Der "Mooder" - Radio nach Geschmack
Noch kreativer waren die Formatideen, die dann nachmittags von den Teilnehmern im Workshop erarbeitet wurden. Zum Beispiel Longhorn FM, ein Countryradiosender für Trucker, der via GPS-Ortung auch anzeigt, an welcher Raststätte die Truckerfreunde warten. Den meisten Applaus bekam aber der „Mooder“: Die Idee für eine Radioanwendung, die wie ein Graph gestaltet ist. Mit einem Button könnte der Nutzer auswählen, ob er eher „Info“ oder „Musik“ hören möchte und ob das Programm eher zu „Action“ oder zum „Chillen“ passen soll. Je nachdem, wo der Button landet, spielt der „Mooder“ ein passendes Radioprogramm ab. Es blieb nicht nur bei Vorschlägen und Gedankenspielen: Über Nacht setzten die Workshop-Tüftler in der Tutzinger Akademie die Idee gleich um. Und verzichteten dafür auf entspanntes Sitzen am Sonnwendfeuer. Aber Kreativität und Einsatz lohnten sich: Am nächsten Morgen konnte Entwickler Marcel Baur die „Mooder“-Anwendung in der Realität präsentieren. Es funktionierte.
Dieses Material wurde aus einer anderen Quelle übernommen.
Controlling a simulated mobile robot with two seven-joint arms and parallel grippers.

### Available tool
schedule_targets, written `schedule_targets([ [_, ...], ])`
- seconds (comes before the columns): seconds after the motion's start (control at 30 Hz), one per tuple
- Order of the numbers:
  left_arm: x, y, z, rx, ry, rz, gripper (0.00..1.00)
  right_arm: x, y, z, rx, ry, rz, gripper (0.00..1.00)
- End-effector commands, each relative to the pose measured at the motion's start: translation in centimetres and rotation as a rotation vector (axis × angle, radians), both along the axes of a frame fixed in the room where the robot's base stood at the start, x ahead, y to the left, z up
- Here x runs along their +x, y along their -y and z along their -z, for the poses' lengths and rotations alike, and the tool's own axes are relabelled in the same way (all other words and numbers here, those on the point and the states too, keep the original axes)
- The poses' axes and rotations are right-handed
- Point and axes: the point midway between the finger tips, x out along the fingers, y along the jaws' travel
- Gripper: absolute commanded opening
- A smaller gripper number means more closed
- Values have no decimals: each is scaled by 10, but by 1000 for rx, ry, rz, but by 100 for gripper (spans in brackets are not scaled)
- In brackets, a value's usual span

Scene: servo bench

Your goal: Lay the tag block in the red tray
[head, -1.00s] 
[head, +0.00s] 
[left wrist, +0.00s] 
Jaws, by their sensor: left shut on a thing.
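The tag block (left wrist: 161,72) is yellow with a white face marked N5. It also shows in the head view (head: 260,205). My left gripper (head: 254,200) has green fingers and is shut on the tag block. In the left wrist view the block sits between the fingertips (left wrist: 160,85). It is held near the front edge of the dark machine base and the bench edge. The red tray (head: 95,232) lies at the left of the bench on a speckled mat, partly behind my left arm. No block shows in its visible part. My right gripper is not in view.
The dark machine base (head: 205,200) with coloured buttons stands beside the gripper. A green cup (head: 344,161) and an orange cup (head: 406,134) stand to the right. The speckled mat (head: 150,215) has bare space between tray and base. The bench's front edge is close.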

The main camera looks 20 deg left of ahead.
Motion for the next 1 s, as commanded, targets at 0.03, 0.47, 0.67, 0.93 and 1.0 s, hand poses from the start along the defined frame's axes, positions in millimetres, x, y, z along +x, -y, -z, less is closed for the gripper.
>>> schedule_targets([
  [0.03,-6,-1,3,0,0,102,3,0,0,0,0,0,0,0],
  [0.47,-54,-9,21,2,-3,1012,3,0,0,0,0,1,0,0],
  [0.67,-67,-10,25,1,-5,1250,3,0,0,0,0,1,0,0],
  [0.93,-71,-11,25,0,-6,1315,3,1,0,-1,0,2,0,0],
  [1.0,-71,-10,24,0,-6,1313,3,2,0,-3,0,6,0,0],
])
Mehr Kochsendungen im Radio
Eigentlich hat Peter Zudeick mal Polizist gelernt. Jetzt ist er Journalist und beschäftigt sich mit Politik, aber nicht nur: Er macht auch Radio und Kabarett. Letzteres war zu erleben im Rahmen der 10. Tutzinger Radiotage.
„Radio ist Unterhaltung und sonst nichts“, sagte Zudeick. „Wir wollen die Zuhörer ja nicht überfordern.“ So kommt es, dass der journalistische Radiomann für mehr Kochsendungen im Radio plädiert. Und: Keine Nachrichten ohne Musikbett! Bloß nicht zu viel Inhalt!